I assume you and Amanda could probably cobble together a couple hundred for art if needed. The other psychological factor with a publisher is that if they’re investing in the project at all then it shows that somebody besides you gives a shit. That can inspire a lot of motivation you otherwise may not have had.

Not the point, but it would be more than a couple hundred for art, but this newsletter isn’t about visual novel budgeting. If it was, I would’ve had to write this waaaaay further in advance!

Matt was 100% right about the most important thing Dorian brought to the table for us: motivation. By giving our production process structure, from art investment to an in-house editor to a ship date, they were providing us with motivation to finish. But since we never signed a legal agreement saying we would abide by those deadlines, it felt like the right amount of pressure for a creative project. Just enough to encourage us to cross the finish line, but not so much that we felt threatened.

I feel the same way about game jams and competitions like IFComp. I would not have completed my interactive fiction games Fix Your Mother’s Printer or Use Your Psychic Powers at Applebee’s without the deadline pressure of the competition and knowing those games would be entering an ecosystem where people would actually play them. Admittedly, I made tweaks to both games on the last day before submission. There’s something thrilling about that, like Indiana Jones escaping the deadly cave just in time to grab his fedora and make a funny remark like, “Hat’s off to ya.” (Indiana Jones says “hat’s off to ya,” right? No time to look it up. Only a few minutes before I hit send!) If I had missed the IFComp deadline, it would’ve been a bummer, and depending on how close I was to finishing development, maybe I wouldn’t have finished those games at all. But I also would’ve moved on, knowing I gave it my best shot.

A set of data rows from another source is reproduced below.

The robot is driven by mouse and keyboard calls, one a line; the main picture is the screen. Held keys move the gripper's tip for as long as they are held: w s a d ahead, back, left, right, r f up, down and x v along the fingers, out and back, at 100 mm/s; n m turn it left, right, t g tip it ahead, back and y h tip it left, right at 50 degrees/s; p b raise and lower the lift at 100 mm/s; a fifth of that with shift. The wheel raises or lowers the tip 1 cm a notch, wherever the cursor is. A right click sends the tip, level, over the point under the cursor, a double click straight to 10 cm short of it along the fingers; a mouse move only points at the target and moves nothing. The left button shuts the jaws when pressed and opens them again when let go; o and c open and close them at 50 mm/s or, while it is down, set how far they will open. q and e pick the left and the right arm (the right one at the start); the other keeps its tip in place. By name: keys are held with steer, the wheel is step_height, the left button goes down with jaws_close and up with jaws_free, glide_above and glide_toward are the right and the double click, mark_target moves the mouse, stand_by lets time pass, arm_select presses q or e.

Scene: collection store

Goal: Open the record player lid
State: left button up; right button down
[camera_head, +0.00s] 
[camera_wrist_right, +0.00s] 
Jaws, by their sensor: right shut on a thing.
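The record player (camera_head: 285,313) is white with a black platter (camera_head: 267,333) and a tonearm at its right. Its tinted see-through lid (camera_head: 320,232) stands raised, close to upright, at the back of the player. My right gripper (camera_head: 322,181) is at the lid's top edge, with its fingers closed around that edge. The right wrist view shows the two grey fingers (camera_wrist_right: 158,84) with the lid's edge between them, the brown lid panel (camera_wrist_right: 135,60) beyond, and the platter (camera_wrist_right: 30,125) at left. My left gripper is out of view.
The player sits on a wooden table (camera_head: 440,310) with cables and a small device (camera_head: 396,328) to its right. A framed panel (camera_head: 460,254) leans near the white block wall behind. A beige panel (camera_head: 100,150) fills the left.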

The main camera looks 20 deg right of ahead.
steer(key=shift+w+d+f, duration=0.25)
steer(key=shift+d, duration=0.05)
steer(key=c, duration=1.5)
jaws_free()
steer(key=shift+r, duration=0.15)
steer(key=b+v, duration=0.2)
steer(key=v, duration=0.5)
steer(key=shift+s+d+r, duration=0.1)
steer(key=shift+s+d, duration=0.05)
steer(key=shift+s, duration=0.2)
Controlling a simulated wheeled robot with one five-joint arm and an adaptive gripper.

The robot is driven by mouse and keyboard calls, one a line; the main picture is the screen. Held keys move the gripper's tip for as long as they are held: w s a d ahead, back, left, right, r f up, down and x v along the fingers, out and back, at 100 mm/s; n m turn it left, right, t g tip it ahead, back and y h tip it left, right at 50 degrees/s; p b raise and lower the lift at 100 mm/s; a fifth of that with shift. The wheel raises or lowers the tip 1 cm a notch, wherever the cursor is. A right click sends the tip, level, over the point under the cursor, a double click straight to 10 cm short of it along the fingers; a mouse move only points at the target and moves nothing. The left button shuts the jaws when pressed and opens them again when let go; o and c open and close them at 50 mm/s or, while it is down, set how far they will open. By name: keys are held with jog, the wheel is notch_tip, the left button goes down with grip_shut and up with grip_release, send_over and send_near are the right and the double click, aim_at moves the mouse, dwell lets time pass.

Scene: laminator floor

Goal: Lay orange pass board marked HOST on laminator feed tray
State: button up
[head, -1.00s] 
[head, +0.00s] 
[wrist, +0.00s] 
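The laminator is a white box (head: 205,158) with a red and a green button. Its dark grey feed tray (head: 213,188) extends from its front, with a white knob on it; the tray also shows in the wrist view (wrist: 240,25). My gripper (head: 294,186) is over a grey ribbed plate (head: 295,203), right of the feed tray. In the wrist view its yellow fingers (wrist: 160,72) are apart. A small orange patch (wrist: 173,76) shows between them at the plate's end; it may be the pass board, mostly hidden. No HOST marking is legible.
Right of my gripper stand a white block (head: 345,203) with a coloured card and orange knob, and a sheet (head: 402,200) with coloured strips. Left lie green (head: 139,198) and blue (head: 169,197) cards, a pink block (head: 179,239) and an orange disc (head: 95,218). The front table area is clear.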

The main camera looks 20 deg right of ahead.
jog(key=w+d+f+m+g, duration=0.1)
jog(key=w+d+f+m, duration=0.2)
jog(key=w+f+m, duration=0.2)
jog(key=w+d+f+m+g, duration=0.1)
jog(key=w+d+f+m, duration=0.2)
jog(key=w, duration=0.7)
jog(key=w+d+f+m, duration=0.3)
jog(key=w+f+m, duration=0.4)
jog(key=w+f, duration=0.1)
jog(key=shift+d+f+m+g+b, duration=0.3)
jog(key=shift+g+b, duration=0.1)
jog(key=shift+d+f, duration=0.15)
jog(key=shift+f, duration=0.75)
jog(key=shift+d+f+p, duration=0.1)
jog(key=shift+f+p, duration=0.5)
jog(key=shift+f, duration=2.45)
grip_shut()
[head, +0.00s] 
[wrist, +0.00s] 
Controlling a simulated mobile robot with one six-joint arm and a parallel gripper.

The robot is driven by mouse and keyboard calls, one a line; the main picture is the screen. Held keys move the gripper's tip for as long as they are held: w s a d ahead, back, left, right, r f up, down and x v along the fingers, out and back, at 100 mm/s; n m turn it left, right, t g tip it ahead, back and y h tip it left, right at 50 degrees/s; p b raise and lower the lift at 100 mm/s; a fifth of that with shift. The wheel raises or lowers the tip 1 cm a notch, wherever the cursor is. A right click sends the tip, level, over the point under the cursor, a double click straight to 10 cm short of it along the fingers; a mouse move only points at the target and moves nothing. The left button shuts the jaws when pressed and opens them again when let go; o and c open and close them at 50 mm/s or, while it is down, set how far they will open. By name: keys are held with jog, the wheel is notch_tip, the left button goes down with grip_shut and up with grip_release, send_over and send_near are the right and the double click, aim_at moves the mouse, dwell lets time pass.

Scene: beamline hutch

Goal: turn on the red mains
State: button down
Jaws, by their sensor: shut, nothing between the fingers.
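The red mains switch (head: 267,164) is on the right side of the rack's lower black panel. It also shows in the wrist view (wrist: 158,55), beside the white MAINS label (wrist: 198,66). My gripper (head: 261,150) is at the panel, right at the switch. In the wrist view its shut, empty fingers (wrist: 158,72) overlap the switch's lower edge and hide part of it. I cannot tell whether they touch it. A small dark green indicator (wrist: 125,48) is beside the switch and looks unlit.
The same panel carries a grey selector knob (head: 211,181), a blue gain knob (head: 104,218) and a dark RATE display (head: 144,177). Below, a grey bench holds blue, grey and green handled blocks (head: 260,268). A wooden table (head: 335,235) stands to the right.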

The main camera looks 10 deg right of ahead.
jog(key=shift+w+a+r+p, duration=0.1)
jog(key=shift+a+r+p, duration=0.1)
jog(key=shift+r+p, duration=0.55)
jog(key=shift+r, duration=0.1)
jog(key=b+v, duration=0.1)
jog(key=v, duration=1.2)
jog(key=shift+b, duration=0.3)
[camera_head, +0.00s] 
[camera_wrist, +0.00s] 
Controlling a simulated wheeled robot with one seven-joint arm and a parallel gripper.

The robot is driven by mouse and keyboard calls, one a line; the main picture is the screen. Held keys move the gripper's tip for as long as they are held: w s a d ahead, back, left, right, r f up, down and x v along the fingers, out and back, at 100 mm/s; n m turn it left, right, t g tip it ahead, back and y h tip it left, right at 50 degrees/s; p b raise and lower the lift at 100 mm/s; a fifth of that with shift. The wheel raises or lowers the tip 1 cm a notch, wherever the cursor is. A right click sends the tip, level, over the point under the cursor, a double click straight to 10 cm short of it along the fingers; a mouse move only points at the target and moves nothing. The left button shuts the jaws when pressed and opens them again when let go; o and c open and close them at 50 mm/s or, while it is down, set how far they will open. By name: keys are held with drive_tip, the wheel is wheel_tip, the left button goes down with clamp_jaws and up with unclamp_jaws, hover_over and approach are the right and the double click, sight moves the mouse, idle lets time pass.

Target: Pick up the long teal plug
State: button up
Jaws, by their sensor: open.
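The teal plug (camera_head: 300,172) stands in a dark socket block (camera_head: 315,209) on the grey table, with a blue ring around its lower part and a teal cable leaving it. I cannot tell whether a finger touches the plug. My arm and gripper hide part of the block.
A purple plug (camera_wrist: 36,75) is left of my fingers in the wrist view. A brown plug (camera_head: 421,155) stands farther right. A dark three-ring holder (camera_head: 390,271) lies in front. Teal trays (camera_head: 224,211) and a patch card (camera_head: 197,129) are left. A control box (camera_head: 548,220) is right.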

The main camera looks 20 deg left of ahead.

Truth be told, I’m very good at self-motivation. When a project idea excites me, I can usually finish a first pass or demo without the need for a deadline at all. Traditionally, though, in the back of my head, I’ve had a future outside deadline in mind. For example, I’ll design a card game out of the blue for fun, but then I’ll motivate myself to playtest and perfect the game with the motivation of demoing it for publishers at a convention. Outside deadlines have helped me take projects from concept to completion. On the flip side, I’ve definitely dropped projects I was excited about when the structure around them falls. A publisher loses interest or an executive passes and what was once an invigorating creative project becomes a digital tumbleweed blowing around my hard drive. That kind of demotivation is hard for me to overcome. Because I could publish the card game myself on Kickstarter, but after the publishers pass, it’s like… why?

That’s what I love about my Equip Story projects. They’re all about enjoying the creative process. If the motivation to make something is to have a good time, and I do, then the project was successful. Yay! I did it! *Holds up a gold “Best Creative Process” award!* If a deadline helps me have a better time, by encouraging me to finish and therefore feel better about the time spent, then the deadline was useful to me.

So, yes, I could’ve skipped this week’s newsletter, but I didn’t want to. I love Equip Story. I love taking time out each week to reflect on my creative process, in order to understand what I’m doing, why I do it, and how I can make it more fun and rewarding. And because I love this project, I do my best to honor the structure I’ve set up around it, which is why you’re reading this today. Now, if you’ll excuse me, I’ve got a lot of client work to do today. Deadlines, am I right?

🎲 Your Turn: What do you think of deadlines? Do they motivate you, frustrate you, or both? Could you finish work and projects without them? Reply to this email or tell the world what you think by clicking the orange button below.

📨 Next Week: I accidentally overwhelmed my creative partner Amanda as we designed the first two episodes of The Phenomenals. We had to figure out a whole new way to collaborate.

Image by pch.vector on Freepik

Geoffrey Golden is a narrative designer, game creator, and interactive fiction author from Los Angeles. He’s written for Ubisoft, Disney, Gearbox, and indie studios around the world.

2 responses to “Deadlines Are Good, Actually?”

  1. Deadlines are stressful, but they help give me the metaphorical kick in the pants to actually sit down and do the tedious, unfun bits that tend to bog down most projects instead of falling into the infinite death spiral of procrastination.

    Sadly, I’ve never been able to convince myself that self-imposed deadlines are real, so as much as I would love to be one of those fanfic writers consistantly posting at least one chapter every week, and I know it’s fully within my capabilities, I just can’t manage to force myself to write when my muse goes walk about.

    1. Do you think the deadline would feel real if you told readers about it? Like, if you posted on the fanfic site, “I’m posting new chapters every Friday,” do you think you would stick to the deadline with pressure from an audience?